Gallery Talk and Film Screening

with

Robert L. Cagle

Cinema Studies Specialist, University of Illinois

Thursday, August 31, 2006

Made from overwrought anguish and predictable improbabilities, melodrama doesn't encourage its audience too look too deep. But according to Robert L. Cagle, a cinema studies specialist at the University of Illinois, look at post-war American melodramas and post-IMF crisis South Korean melodramas and you'll see critical thematic and philosophical similarities.

Both sets of cinema were produced by recently traumatized societies: WWII in the case of 1950s America, economic calamity in the case of late-90s Korea. Both societies were embracing economic growth and watching as consumer culture sparked conflict between tradition and modernity.
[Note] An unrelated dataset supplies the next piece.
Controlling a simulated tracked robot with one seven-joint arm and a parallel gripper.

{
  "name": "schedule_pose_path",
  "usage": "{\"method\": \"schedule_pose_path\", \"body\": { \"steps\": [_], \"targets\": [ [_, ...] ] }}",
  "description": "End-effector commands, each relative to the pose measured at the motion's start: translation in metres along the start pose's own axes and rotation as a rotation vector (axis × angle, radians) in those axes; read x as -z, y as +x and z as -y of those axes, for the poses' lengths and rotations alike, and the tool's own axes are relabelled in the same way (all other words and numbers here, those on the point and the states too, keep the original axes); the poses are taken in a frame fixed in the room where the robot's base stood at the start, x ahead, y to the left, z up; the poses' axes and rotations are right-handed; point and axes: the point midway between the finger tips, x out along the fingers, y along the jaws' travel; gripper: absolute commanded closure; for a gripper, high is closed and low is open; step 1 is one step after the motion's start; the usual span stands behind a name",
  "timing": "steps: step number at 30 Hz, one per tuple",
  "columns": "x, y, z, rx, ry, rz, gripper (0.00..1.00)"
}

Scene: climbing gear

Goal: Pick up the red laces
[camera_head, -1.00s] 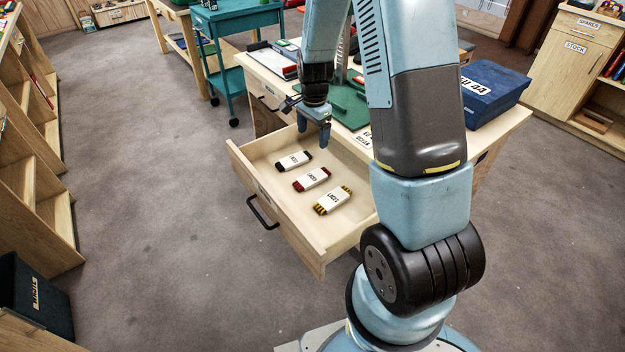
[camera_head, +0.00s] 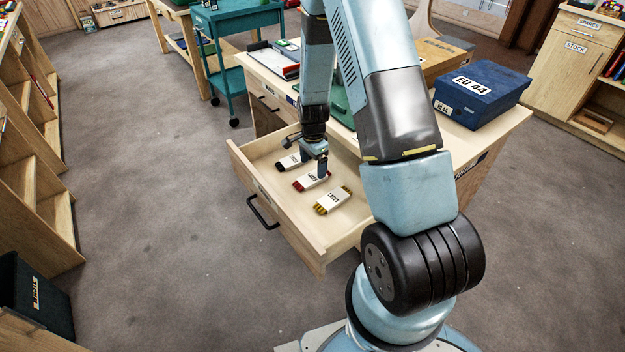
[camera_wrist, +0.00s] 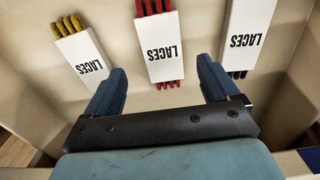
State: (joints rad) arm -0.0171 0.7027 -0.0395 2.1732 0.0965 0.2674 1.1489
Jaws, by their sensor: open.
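The red laces (camera_head: 312,180), wrapped in a white band, lie in the open drawer (camera_head: 262,190) between two other bundles. In the wrist view the red laces (camera_wrist: 161,48) show beyond my gripper, with red ends sticking out at both sides of the band. My gripper (camera_head: 318,166) is open, pointing down over the drawer at the red laces. In the wrist view my gripper (camera_wrist: 165,88) has its two blue fingers spread to either side of the near end of the red laces, with nothing held. I cannot tell its exact height above them.
Yellow laces (camera_head: 333,200) lie on the near side and black laces (camera_head: 290,161) on the far side, both close to the red ones. The drawer's walls surround them. A blue box (camera_head: 480,95) stands on the desk top.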

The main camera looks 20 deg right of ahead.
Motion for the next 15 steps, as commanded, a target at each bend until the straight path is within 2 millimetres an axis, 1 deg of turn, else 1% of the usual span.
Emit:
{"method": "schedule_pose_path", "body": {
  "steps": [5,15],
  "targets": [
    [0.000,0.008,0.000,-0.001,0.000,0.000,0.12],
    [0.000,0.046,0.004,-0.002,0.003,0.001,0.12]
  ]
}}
In mid-‘50s America, filmmaker Douglas Sirk presented these realities in films like There's Always Tomorrow, All That Heaven Allows and Imitation of Life. All three melodramas highlighted characters striving to escape lives they feel trap them, in the process creating an even more anguished personal mess. A common thread, Cagle noted, is that American melodramas of the period tend to feature characters that are afraid of losing their place in the world; either physically, through losing a home, or emotionally, through damaging important relationships.

The same can be said for contemporary Korean melodramas. In recent films such as The Man Who Went to Mars and Cracked Eggs and Noodles, Korean melodrama directors portray an emotionally deadening consumer culture through the symbolic pervasiveness of Korean electronic gadgetry. The characters go through the same process of disillusion and loss.

American and Korean melodramas do part ways, however, when it comes to the end of the film. In American melodramas, characters whose world has collapsed around them usually find another form of personal satisfaction and re-invest their faith in the typical American dream: a classic Hollywood happy ending. Contrast this to Korean melodramas, where the main characters don't recover. When Korean melodrama characters realize they've lost it all, the film usually takes them back to a fleeting memory of past happiness and then ends, eschewing resolution.

This perspective gives South Korean melodramas a more sophisticated feel than their American counterparts. Korean melodramas, Cagle said, "dare to raise questions...they don't give audiences the false hope that American films do, and don't feel as manipulative."